We already have the model trained to 10 epochs in the dataset zip dowloaded if you wish to use those. Also each epoch's result is saved as a checkpoint standalone model.
To get predictions of the 67k test split created, simply run this script from paqs_dev as well after training
time python3 predict.py /qadatasetKstudy/outdir/models/ast-attendgru-EZZ-YZY.h5 --gpu=X
Here X is replaced by the GPU number, ZZ is replaced by the epoch number of the model you wish to use for predictions, and YZY is replaced by the time stamp of when the model started training ( found in outdir/models directory after training or using our existing trained models)
You can also repurpose the prediction script to predict using user provided question and base context as we do in the user study (script is not provided as it is web hosted in another format, a link to the interface is below )
The data aquired by the user study monitored by us is available in raw text format in ftagged.txt The format :
User: Subject1
Function: fid#
QueryQ : < insert question here > ( for eg. What is the return type?)
Reponse : < answer from the model prediction> (for eg. the return type for this method is void)
Rating 1: p
Rating 2: p
Rating 3: p
Rating 4: p
Here Q is replaced by the type of question they asked, which is manually tagged and is plain Query for questions that are not relevant to the study parameters such as greetings and banter. The 4 ratings are the Quality prompts P1-P4 in the paper
Rating 1 = Relevance | Rating 2 = Accuracy | Rating 3 = Completeness | Rating 4 = Concision
Grades 'p' are placeholder for prompts rated by study participants are as
sa = strongly agree | a = agree | sd = strongly disagree | d = disagree | u = unsure/neutral/cannot decide
The interface can be found as the link below to be accessed and tested freely, please up using your email id and log into the interface, after you sign in, there is a walkthrough with instructions to use the interface. First page has the interactive chat as well as prompts on the left side that requires 3 answers. After submission of these answers you would rate each interaction with our system. This does run on a local gpu for prediction with a sleep timer. If it doesn't connect to server, it maybe initializing and we suggest closing the browser and trying again :
http://paqsui-anonymous.herokuapp.com/
Before calculating the stats please run make_pkl.py to separate each participant for iterative processing. The scripts that calculate the stats are available in the calculations directory as two distinct scripts 1.stats.calc.py - Thresholded calculation where for P1 and P2 only 'sa' and 'a' are considered a positive result while neutral and disagreements are given to the negative hence using a highly conservative approach. 2.stats_raw.py - bare calculation of grades from 1 = strongly agree to 5= strongly disagree weights assigned to each rating.

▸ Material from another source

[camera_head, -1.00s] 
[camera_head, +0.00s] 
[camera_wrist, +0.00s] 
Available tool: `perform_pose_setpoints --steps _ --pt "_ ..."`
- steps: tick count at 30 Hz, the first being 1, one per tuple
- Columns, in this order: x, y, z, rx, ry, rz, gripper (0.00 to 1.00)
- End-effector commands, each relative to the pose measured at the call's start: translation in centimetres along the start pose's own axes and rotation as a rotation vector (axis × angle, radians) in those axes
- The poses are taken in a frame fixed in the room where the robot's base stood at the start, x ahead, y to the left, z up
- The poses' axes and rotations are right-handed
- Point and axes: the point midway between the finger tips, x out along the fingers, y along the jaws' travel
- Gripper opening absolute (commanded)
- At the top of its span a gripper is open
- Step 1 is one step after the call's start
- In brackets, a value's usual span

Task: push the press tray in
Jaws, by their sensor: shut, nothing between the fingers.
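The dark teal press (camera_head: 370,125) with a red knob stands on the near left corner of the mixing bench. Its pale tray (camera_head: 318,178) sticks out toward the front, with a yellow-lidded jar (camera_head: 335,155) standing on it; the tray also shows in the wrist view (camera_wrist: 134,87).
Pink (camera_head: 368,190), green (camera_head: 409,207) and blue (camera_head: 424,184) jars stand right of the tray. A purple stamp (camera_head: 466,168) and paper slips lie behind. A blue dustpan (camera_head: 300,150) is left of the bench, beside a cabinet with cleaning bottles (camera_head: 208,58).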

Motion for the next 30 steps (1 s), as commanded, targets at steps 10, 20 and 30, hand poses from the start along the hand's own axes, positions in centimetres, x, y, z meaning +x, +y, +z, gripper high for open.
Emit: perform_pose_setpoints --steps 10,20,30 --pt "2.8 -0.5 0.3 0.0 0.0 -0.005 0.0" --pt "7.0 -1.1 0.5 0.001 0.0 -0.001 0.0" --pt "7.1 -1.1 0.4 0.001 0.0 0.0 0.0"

There are additional activations inside the activations directory with text files offering explanation of what is seen in the activations, this is as an appendix to the one activation we show in the paper for concision. You can also generate activations for any function id ( we suggest only the test set) by running the following command in paqs_dev
time python3 my_get_activations.py /qadatasetKstudy/outdir/models/x.h5 /qadatasetKstudy/outdir/models/y.h5 --fid=zzz
Here x replaced one epoch model while y replaces the other. You may pass the same epoch to both as this script was built for comparison purposes by LeClair et al. for "codecat" and repurposed by us thanks to open source release. https://arxiv.org/pdf/1806.01742.pdf
The activations are saved as pdf and matrices inside qadatasetKstudy/outdir/viz and can be identified using the fid, and epoch number fed to the script above.